SET EXERCISE: Pictures do not belong in the copy, so please give every entry below again exactly.

** BEGIN MATERIALS PROVIDED **

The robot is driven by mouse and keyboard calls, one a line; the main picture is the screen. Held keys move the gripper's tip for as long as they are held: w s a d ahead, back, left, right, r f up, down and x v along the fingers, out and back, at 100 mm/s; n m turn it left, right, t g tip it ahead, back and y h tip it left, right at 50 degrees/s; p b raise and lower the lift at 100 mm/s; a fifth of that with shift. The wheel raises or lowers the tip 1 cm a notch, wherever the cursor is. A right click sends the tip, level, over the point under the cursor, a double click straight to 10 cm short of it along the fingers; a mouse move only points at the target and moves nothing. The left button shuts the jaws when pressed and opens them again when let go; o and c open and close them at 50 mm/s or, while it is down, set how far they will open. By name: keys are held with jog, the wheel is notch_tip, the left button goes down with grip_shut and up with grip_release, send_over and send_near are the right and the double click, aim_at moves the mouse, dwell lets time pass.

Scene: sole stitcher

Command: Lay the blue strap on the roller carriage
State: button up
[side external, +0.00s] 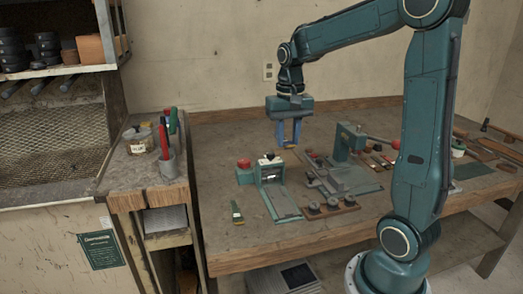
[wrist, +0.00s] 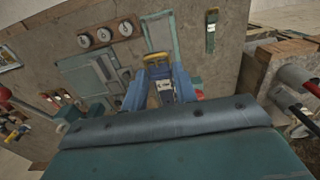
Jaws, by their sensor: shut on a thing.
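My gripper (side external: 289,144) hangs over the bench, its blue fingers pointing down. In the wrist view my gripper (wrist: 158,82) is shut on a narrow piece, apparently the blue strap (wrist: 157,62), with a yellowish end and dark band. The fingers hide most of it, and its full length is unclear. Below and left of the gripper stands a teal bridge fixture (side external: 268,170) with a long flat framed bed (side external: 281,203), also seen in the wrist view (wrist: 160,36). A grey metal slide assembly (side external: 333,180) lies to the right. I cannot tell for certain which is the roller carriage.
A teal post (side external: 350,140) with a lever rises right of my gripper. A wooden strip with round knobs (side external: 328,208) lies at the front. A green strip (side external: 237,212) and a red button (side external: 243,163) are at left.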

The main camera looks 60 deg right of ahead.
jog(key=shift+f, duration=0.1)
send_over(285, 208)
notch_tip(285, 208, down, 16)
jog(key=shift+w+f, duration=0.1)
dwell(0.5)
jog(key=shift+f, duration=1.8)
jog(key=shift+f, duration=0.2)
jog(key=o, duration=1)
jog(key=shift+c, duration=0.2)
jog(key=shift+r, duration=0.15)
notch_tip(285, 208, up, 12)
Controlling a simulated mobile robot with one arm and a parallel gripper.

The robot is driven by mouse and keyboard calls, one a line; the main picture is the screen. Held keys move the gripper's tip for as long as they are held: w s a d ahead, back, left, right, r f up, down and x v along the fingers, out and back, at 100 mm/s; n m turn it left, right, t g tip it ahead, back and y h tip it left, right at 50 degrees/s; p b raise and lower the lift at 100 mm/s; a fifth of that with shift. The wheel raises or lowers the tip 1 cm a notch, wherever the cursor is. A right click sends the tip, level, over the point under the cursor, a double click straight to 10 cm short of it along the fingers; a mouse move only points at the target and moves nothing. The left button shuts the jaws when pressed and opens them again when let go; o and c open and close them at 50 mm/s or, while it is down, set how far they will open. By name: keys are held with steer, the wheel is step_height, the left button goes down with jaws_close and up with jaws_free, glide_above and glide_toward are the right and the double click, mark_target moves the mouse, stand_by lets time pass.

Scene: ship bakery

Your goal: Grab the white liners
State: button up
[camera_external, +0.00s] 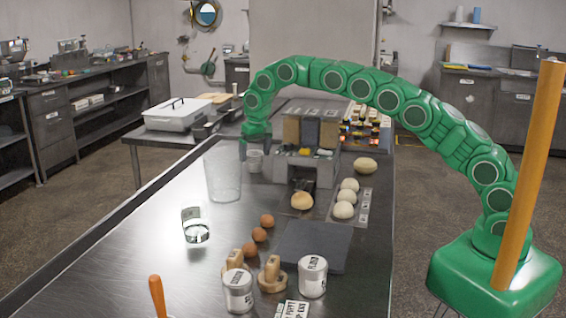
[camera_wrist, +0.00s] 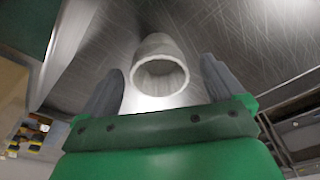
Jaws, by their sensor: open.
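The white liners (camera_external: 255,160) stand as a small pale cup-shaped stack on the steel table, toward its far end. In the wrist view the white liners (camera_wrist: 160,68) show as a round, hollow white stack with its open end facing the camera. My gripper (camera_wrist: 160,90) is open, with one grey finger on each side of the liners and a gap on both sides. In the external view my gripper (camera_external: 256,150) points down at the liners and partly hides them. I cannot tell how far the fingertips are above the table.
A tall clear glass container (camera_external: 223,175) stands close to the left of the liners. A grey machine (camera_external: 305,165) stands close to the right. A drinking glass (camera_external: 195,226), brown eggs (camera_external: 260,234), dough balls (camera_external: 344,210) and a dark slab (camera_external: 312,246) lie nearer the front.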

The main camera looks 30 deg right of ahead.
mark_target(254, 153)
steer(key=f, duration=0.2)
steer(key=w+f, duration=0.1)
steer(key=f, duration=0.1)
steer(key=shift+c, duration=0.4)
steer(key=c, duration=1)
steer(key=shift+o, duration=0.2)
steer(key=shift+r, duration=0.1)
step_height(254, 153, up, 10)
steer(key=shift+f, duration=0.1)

** END MATERIALS PROVIDED **

REPLY TO THE EXERCISE:
The robot is driven by mouse and keyboard calls, one a line; the main picture is the screen. Held keys move the gripper's tip for as long as they are held: w s a d ahead, back, left, right, r f up, down and x v along the fingers, out and back, at 100 mm/s; n m turn it left, right, t g tip it ahead, back and y h tip it left, right at 50 degrees/s; p b raise and lower the lift at 100 mm/s; a fifth of that with shift. The wheel raises or lowers the tip 1 cm a notch, wherever the cursor is. A right click sends the tip, level, over the point under the cursor, a double click straight to 10 cm short of it along the fingers; a mouse move only points at the target and moves nothing. The left button shuts the jaws when pressed and opens them again when let go; o and c open and close them at 50 mm/s or, while it is down, set how far they will open. By name: keys are held with jog, the wheel is notch_tip, the left button goes down with grip_shut and up with grip_release, send_over and send_near are the right and the double click, aim_at moves the mouse, dwell lets time pass.

Scene: sole stitcher

Command: Lay the blue strap on the roller carriage
State: button up
[side external, +0.00s] 
[wrist, +0.00s] 
Jaws, by their sensor: shut on a thing.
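My gripper (side external: 289,144) hangs over the bench, its blue fingers pointing down. In the wrist view my gripper (wrist: 158,82) is shut on a narrow piece, apparently the blue strap (wrist: 157,62), with a yellowish end and dark band. The fingers hide most of it, and its full length is unclear. Below and left of the gripper stands a teal bridge fixture (side external: 268,170) with a long flat framed bed (side external: 281,203), also seen in the wrist view (wrist: 160,36). A grey metal slide assembly (side external: 333,180) lies to the right. I cannot tell for certain which is the roller carriage.
A teal post (side external: 350,140) with a lever rises right of my gripper. A wooden strip with round knobs (side external: 328,208) lies at the front. A green strip (side external: 237,212) and a red button (side external: 243,163) are at left.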

The main camera looks 60 deg right of ahead.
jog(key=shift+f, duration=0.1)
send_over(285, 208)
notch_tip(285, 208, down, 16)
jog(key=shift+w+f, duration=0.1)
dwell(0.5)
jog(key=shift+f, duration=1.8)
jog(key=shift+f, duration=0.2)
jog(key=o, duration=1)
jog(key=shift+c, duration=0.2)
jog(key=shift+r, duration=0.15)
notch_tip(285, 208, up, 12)
Controlling a simulated mobile robot with one arm and a parallel gripper.

The robot is driven by mouse and keyboard calls, one a line; the main picture is the screen. Held keys move the gripper's tip for as long as they are held: w s a d ahead, back, left, right, r f up, down and x v along the fingers, out and back, at 100 mm/s; n m turn it left, right, t g tip it ahead, back and y h tip it left, right at 50 degrees/s; p b raise and lower the lift at 100 mm/s; a fifth of that with shift. The wheel raises or lowers the tip 1 cm a notch, wherever the cursor is. A right click sends the tip, level, over the point under the cursor, a double click straight to 10 cm short of it along the fingers; a mouse move only points at the target and moves nothing. The left button shuts the jaws when pressed and opens them again when let go; o and c open and close them at 50 mm/s or, while it is down, set how far they will open. By name: keys are held with steer, the wheel is step_height, the left button goes down with jaws_close and up with jaws_free, glide_above and glide_toward are the right and the double click, mark_target moves the mouse, stand_by lets time pass.

Scene: ship bakery

Your goal: Grab the white liners
State: button up
[camera_external, +0.00s] 
[camera_wrist, +0.00s] 
Jaws, by their sensor: open.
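The white liners (camera_external: 255,160) stand as a small pale cup-shaped stack on the steel table, toward its far end. In the wrist view the white liners (camera_wrist: 160,68) show as a round, hollow white stack with its open end facing the camera. My gripper (camera_wrist: 160,90) is open, with one grey finger on each side of the liners and a gap on both sides. In the external view my gripper (camera_external: 256,150) points down at the liners and partly hides them. I cannot tell how far the fingertips are above the table.
A tall clear glass container (camera_external: 223,175) stands close to the left of the liners. A grey machine (camera_external: 305,165) stands close to the right. A drinking glass (camera_external: 195,226), brown eggs (camera_external: 260,234), dough balls (camera_external: 344,210) and a dark slab (camera_external: 312,246) lie nearer the front.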

The main camera looks 30 deg right of ahead.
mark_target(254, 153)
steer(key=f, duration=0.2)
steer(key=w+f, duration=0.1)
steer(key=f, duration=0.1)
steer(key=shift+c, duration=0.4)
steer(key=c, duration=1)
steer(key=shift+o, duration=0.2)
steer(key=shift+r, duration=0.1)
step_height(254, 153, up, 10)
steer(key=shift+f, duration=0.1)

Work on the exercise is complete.